*STATED PROBLEM*: Word for word, copy all the data and drop the pictures.
── DATA LINES ──
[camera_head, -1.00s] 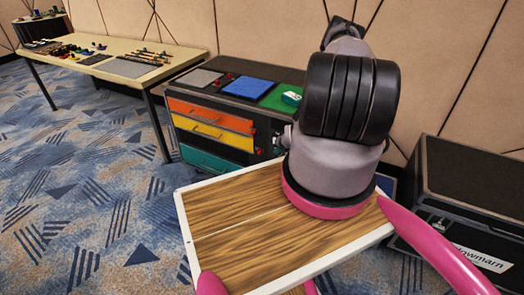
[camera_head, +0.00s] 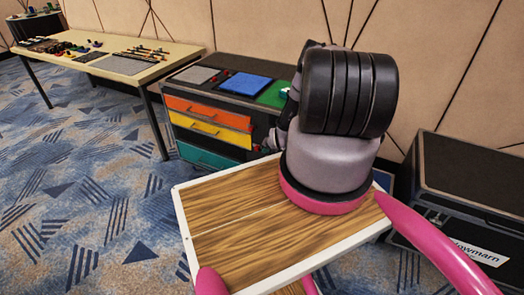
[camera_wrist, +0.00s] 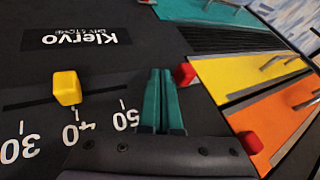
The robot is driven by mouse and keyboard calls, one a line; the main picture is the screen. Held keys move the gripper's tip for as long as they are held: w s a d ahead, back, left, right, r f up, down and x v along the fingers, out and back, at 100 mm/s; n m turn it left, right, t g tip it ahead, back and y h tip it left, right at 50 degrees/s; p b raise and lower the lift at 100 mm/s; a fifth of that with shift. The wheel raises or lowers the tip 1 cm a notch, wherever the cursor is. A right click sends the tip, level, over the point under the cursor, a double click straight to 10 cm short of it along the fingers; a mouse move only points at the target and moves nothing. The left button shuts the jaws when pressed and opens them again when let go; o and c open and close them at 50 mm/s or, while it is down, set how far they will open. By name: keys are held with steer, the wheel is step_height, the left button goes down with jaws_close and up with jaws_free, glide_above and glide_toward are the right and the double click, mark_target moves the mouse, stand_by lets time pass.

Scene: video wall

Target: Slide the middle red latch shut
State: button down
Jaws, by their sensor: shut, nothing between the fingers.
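The cabinet (camera_head: 215,160) has an orange drawer (camera_head: 208,112), a yellow drawer (camera_head: 210,135) and a teal drawer (camera_head: 208,156). In the wrist view, a red latch (camera_wrist: 186,73) sits beside the near edge of the yellow drawer (camera_wrist: 235,72); it appears to be the middle one. Another red latch (camera_wrist: 250,143) overlaps the edge of the orange drawer (camera_wrist: 280,118). My gripper (camera_wrist: 160,73) has teal fingers, shut and empty, just left of the middle latch. I cannot tell whether they touch it.
In the wrist view, a yellow slider knob (camera_wrist: 67,87) stands on a numbered scale left of my fingers. Blue (camera_head: 243,87) and green (camera_head: 275,94) pads lie on the cabinet top. A black case (camera_head: 470,190) stands at right; a table (camera_head: 125,68) is at left.

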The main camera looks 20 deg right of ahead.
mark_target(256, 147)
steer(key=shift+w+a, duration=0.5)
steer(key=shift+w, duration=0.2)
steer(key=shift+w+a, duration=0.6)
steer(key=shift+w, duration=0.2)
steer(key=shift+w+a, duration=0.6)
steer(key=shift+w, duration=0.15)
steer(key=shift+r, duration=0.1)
───
*SOLUTION TO THIS PROBLEM*:
[camera_head, -1.00s] 
[camera_head, +0.00s] 
[camera_wrist, +0.00s] 
The robot is driven by mouse and keyboard calls, one a line; the main picture is the screen. Held keys move the gripper's tip for as long as they are held: w s a d ahead, back, left, right, r f up, down and x v along the fingers, out and back, at 100 mm/s; n m turn it left, right, t g tip it ahead, back and y h tip it left, right at 50 degrees/s; p b raise and lower the lift at 100 mm/s; a fifth of that with shift. The wheel raises or lowers the tip 1 cm a notch, wherever the cursor is. A right click sends the tip, level, over the point under the cursor, a double click straight to 10 cm short of it along the fingers; a mouse move only points at the target and moves nothing. The left button shuts the jaws when pressed and opens them again when let go; o and c open and close them at 50 mm/s or, while it is down, set how far they will open. By name: keys are held with steer, the wheel is step_height, the left button goes down with jaws_close and up with jaws_free, glide_above and glide_toward are the right and the double click, mark_target moves the mouse, stand_by lets time pass.

Scene: video wall

Target: Slide the middle red latch shut
State: button down
Jaws, by their sensor: shut, nothing between the fingers.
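The cabinet (camera_head: 215,160) has an orange drawer (camera_head: 208,112), a yellow drawer (camera_head: 210,135) and a teal drawer (camera_head: 208,156). In the wrist view, a red latch (camera_wrist: 186,73) sits beside the near edge of the yellow drawer (camera_wrist: 235,72); it appears to be the middle one. Another red latch (camera_wrist: 250,143) overlaps the edge of the orange drawer (camera_wrist: 280,118). My gripper (camera_wrist: 160,73) has teal fingers, shut and empty, just left of the middle latch. I cannot tell whether they touch it.
In the wrist view, a yellow slider knob (camera_wrist: 67,87) stands on a numbered scale left of my fingers. Blue (camera_head: 243,87) and green (camera_head: 275,94) pads lie on the cabinet top. A black case (camera_head: 470,190) stands at right; a table (camera_head: 125,68) is at left.

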The main camera looks 20 deg right of ahead.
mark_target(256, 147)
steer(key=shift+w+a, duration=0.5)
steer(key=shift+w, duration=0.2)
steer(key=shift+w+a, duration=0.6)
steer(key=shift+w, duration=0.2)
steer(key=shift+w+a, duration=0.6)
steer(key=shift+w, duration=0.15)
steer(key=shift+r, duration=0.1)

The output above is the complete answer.